** begin **

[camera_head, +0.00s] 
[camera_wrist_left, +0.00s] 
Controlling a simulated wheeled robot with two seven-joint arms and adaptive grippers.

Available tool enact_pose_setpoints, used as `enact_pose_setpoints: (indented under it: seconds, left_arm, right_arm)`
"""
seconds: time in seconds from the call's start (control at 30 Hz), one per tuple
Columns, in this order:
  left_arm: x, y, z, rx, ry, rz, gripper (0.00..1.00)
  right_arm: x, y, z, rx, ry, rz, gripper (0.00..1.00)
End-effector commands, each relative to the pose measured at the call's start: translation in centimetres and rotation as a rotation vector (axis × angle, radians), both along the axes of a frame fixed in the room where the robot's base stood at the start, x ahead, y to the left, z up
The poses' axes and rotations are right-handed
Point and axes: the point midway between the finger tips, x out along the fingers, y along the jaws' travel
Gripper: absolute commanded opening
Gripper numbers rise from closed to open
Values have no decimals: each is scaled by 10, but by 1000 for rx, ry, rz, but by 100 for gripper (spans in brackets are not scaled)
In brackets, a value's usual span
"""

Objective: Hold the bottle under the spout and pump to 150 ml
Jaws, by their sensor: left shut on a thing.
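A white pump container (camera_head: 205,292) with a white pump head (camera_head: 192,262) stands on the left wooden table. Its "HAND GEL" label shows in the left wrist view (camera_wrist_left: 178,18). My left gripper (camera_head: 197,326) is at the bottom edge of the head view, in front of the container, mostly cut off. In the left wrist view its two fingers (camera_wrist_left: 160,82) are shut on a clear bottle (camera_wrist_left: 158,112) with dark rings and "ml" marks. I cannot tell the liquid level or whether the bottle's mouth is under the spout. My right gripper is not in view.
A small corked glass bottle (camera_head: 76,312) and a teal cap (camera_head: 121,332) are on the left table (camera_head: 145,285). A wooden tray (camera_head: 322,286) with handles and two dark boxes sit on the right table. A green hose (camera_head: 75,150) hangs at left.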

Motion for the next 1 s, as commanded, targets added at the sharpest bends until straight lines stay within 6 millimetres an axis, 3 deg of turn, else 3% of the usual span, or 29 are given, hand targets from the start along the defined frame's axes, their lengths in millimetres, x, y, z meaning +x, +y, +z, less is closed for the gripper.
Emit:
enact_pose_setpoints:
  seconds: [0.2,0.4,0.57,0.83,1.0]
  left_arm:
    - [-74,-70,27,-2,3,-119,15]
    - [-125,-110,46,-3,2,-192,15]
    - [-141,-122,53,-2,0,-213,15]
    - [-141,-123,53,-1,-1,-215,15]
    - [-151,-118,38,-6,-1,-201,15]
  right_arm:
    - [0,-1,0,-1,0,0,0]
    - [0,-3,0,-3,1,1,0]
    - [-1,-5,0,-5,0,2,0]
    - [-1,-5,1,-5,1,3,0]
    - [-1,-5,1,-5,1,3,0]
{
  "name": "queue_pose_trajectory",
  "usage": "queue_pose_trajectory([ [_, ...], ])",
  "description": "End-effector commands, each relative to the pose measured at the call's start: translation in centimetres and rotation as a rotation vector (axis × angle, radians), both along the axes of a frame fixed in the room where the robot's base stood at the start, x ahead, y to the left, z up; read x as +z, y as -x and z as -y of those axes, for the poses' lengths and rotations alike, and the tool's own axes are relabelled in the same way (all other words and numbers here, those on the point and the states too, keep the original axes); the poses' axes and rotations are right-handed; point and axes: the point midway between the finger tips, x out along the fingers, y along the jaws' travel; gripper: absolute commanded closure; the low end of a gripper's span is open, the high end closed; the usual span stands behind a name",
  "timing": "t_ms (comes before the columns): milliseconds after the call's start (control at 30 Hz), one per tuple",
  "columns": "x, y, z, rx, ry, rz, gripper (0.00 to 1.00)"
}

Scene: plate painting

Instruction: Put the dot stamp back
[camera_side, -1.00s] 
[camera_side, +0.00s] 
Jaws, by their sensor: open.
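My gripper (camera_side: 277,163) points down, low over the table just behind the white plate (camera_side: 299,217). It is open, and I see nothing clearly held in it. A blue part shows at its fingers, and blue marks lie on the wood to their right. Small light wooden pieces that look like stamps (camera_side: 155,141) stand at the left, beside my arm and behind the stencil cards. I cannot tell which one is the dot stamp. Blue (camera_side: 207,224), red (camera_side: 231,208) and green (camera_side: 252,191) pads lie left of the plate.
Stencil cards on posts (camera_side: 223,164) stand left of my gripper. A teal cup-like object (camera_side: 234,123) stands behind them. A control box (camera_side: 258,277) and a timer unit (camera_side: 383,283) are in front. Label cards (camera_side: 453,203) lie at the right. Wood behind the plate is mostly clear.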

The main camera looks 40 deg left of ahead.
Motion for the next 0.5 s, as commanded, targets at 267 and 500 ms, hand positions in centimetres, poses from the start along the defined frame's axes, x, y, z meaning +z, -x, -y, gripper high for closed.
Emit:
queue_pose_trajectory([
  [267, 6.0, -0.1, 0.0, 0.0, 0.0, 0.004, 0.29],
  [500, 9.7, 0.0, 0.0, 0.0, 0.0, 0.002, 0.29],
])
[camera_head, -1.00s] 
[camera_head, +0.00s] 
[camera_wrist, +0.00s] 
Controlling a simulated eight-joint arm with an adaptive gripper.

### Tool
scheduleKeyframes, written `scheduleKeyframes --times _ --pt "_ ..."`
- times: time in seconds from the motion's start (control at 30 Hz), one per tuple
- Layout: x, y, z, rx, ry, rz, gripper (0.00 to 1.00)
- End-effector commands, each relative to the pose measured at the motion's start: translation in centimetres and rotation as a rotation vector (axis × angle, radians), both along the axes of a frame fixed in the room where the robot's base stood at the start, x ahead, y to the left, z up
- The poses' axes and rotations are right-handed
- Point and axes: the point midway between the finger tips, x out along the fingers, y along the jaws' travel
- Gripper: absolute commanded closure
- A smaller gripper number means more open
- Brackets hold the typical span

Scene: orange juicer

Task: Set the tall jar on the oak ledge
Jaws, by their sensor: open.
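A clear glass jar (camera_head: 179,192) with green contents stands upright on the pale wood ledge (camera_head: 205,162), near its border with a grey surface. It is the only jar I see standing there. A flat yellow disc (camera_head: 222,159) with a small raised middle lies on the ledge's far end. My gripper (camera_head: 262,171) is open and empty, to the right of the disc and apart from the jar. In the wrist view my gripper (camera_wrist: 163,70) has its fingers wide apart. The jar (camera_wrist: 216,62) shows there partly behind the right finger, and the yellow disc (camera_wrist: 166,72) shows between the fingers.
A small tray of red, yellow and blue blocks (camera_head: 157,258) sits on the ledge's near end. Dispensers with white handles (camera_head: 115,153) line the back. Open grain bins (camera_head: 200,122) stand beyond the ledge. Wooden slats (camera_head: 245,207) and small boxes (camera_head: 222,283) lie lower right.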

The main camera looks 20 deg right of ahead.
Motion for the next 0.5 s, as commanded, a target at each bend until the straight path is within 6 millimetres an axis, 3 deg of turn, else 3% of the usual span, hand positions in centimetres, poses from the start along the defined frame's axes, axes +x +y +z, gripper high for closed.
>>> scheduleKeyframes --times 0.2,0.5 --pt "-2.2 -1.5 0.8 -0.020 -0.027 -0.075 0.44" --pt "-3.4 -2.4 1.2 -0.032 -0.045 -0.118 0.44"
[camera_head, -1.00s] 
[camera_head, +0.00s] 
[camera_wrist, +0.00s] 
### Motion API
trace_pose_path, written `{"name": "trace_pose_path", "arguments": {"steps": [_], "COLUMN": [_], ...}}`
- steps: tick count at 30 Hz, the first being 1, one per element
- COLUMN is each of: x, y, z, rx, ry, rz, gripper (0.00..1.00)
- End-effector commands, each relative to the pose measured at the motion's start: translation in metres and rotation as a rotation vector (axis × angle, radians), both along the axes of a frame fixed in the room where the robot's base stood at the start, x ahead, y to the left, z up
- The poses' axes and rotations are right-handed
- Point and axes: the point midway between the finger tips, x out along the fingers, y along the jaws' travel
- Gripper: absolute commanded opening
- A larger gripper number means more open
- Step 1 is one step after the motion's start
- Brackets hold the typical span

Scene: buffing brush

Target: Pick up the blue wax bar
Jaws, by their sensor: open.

** end **

▸ GIVEN EXERCISE: Extract from the records above the lines from the one containing "Available tool enact_pose_setpoints, used" to the one containing "left_arm: x, y, z, rx, ry, rz, gripper", both lines included, exactly as they appear and with nothing else.

▸ THE RESULT:
Available tool enact_pose_setpoints, used as `enact_pose_setpoints: (indented under it: seconds, left_arm, right_arm)`
"""
seconds: time in seconds from the call's start (control at 30 Hz), one per tuple
Columns, in this order:
  left_arm: x, y, z, rx, ry, rz, gripper (0.00..1.00)

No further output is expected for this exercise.